According to the appeal courts information, attorney Timothy Baland, representing Nellis, will make his case for 15 minutes with Douglas Johnson, assistant Coon Rapids City Attorney, getting 15 minutes to respond, before Baland has another five minutes for rebuttal.

But Baland said the judges will often interrupt the presentation with questions. “Then you are in the hot seat,” Baland said.

The appeals court can take up to 90 days to render a decision following the oral arguments July 18.

Both Baland and Johnson have filed briefs with the court, first Baland outlining the reasons for the appeal, then Johnson in response before Baland was allowed to file another brief to rebut Johnson’s arguments.

His second brief was limited to just responding to Johnson’s brief, as well as length, according to Baland.
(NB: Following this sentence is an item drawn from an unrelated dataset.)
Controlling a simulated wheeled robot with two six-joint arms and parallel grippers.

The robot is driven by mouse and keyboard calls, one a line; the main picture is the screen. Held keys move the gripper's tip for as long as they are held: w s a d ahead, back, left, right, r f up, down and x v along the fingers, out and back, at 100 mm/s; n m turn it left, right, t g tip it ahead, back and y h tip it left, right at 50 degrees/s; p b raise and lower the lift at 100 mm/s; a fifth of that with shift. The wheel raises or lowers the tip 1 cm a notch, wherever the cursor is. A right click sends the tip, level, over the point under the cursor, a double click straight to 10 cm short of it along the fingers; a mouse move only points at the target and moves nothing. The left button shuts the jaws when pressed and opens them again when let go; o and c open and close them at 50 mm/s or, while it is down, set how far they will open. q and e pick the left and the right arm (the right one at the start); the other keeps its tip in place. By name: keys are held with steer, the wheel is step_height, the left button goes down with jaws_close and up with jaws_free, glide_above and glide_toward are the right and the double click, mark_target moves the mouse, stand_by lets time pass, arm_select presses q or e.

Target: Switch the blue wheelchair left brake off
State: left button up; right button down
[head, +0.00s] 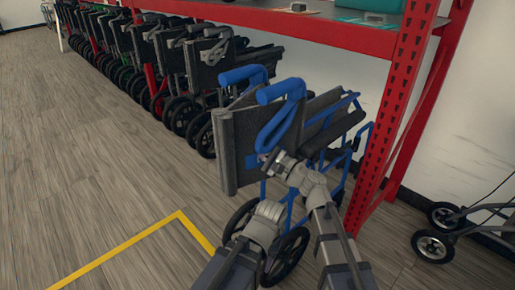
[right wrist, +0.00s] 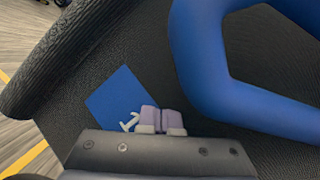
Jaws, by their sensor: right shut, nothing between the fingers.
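The blue wheelchair (head: 278,120) stands folded under the red shelf, with dark fabric, blue handles and a blue frame. My right gripper (head: 279,158) is at the fabric below the blue handles. In the right wrist view its fingers (right wrist: 161,121) are shut and empty, in front of a blue patch (right wrist: 122,95) on the dark fabric; I cannot tell if they touch it. A blue tube (right wrist: 215,65) curves just to their right. My left arm's wrist (head: 264,220) is low in front of the wheels; its fingers cannot be made out. I cannot pick out the left brake.
A row of folded wheelchairs (head: 205,65) runs along the wall to the back left. The red shelf upright (head: 395,115) stands close on the right. A wheeled walker (head: 445,225) is at the far right. The wooden floor on the left is open, with a yellow line (head: 130,250).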

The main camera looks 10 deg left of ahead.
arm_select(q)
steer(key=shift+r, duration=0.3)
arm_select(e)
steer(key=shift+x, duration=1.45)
Nellis appealed to the court the decision by the Coon Rapids Board of Adjustment and Appeals Dec. 6, 2012, that rejected his appeals of the administrative citations issued by the city and upheld by the city’s hearing examiner.

Specifically, the citations accuse Nellis of being in violation of city code by maintaining an illegal home occupation and keeping nondomestic animals.

The board, which comprises residents appointed by the Coon Rapids City Council, agreed with the arguments of Johnson, who presented the city’s case at a quasi-judicial hearing, that Nellis’ operation is not an allowed home occupation accessory use because it is not clearly incidental and secondary to the residential use of the property and that he possessed prohibited snakes under the city’s nondomestic animal ordinance.

The action approved unanimously by the four-member board ordered Nellis to remove all animals from the city prohibited by code, reduce the total square footage of his home occupation in the home to be no more than 25 percent of the habitable square footage, and reduce the ammonia level inside the home to be less than one part per million inside the residence, with no ammonia detectable outside the home.

Nellis was given until April 6 to comply with the order and pay a $300 fine, but those were put on hold when Nellis took the case to the court of appeals, the next step in the process.

In his brief to the appeals court, Baland listed three reasons why the court should uphold the appeal.

• The citations must be vacated because the search warrant obtained to search Nellis’ home was not supported by probable cause, thus the evidence gained from that search must be suppressed.

The judge did not have a substantial basis for determining that probable cause existed to issue a search warrant, according to the brief.

“The execution of the search warrant by 11 different persons was not reasonable and violated relator’s (Nellis) constitutional right to be free from unreasonable search and seizure,” Baland’s brief states.

But in his response, Johnson said that the level of probable cause required for an administrative search warrant is less than needed for a criminal search warrant and is controlled by reasonableness.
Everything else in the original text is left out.